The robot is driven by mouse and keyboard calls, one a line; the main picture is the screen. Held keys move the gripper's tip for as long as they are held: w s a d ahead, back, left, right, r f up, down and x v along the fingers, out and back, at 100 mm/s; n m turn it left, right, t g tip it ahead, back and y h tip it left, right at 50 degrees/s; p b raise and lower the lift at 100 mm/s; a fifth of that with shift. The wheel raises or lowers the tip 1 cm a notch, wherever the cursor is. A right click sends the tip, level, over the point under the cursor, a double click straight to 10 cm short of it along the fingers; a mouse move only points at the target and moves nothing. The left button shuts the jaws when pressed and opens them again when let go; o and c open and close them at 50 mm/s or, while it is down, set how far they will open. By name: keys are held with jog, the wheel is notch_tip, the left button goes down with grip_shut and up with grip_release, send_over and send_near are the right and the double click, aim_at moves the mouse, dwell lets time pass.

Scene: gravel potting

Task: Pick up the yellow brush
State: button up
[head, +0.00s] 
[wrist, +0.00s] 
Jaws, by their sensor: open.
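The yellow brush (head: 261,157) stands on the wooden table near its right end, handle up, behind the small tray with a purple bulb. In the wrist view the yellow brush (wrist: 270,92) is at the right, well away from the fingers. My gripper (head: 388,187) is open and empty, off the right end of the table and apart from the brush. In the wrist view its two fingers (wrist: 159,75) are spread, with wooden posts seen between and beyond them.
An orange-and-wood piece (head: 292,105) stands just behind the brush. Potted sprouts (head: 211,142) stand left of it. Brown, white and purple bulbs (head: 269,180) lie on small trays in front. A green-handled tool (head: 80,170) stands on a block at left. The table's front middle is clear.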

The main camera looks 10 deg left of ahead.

• • •

◆ GIVEN INSTRUCTION
What is the number of lines in the data holding the word "ahead"? Reply with that number only.

◆ FULL RESPONSE
2